● GIVEN REQUEST
Each line of the material must be returned exactly.

------------------------------------------------------------------------

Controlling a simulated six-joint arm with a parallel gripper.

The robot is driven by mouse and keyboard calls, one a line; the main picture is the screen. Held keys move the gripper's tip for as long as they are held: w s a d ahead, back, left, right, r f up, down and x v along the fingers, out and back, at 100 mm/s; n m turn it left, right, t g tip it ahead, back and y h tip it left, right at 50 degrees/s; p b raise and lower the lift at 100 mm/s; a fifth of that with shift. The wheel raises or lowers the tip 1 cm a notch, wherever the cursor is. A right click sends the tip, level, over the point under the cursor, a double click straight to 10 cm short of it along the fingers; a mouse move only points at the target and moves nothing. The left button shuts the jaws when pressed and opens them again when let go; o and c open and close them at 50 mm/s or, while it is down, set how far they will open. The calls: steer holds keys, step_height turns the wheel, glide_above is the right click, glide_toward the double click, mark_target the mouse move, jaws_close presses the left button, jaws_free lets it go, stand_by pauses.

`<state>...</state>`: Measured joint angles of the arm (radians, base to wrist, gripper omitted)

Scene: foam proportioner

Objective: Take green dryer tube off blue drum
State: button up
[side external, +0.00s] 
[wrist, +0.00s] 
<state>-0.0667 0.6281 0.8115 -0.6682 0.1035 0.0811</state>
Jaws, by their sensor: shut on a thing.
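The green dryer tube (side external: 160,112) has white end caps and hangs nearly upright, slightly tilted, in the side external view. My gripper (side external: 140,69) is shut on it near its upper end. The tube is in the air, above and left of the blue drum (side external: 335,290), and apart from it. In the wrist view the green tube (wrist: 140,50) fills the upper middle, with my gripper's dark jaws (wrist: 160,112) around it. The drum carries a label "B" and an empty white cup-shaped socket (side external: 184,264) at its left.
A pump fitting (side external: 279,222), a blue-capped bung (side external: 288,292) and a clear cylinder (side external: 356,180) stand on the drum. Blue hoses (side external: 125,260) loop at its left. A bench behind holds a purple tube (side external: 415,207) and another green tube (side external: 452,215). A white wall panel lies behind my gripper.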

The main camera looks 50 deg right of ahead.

------------------------------------------------------------------------

● SOLUTION TO THE EXERCISE
Controlling a simulated six-joint arm with a parallel gripper.

The robot is driven by mouse and keyboard calls, one a line; the main picture is the screen. Held keys move the gripper's tip for as long as they are held: w s a d ahead, back, left, right, r f up, down and x v along the fingers, out and back, at 100 mm/s; n m turn it left, right, t g tip it ahead, back and y h tip it left, right at 50 degrees/s; p b raise and lower the lift at 100 mm/s; a fifth of that with shift. The wheel raises or lowers the tip 1 cm a notch, wherever the cursor is. A right click sends the tip, level, over the point under the cursor, a double click straight to 10 cm short of it along the fingers; a mouse move only points at the target and moves nothing. The left button shuts the jaws when pressed and opens them again when let go; o and c open and close them at 50 mm/s or, while it is down, set how far they will open. The calls: steer holds keys, step_height turns the wheel, glide_above is the right click, glide_toward the double click, mark_target the mouse move, jaws_close presses the left button, jaws_free lets it go, stand_by pauses.

`<state>...</state>`: Measured joint angles of the arm (radians, base to wrist, gripper omitted)

Scene: foam proportioner

Objective: Take green dryer tube off blue drum
State: button up
[side external, +0.00s] 
[wrist, +0.00s] 
<state>-0.0667 0.6281 0.8115 -0.6682 0.1035 0.0811</state>
Jaws, by their sensor: shut on a thing.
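The green dryer tube (side external: 160,112) has white end caps and hangs nearly upright, slightly tilted, in the side external view. My gripper (side external: 140,69) is shut on it near its upper end. The tube is in the air, above and left of the blue drum (side external: 335,290), and apart from it. In the wrist view the green tube (wrist: 140,50) fills the upper middle, with my gripper's dark jaws (wrist: 160,112) around it. The drum carries a label "B" and an empty white cup-shaped socket (side external: 184,264) at its left.
A pump fitting (side external: 279,222), a blue-capped bung (side external: 288,292) and a clear cylinder (side external: 356,180) stand on the drum. Blue hoses (side external: 125,260) loop at its left. A bench behind holds a purple tube (side external: 415,207) and another green tube (side external: 452,215). A white wall panel lies behind my gripper.

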The main camera looks 50 deg right of ahead.

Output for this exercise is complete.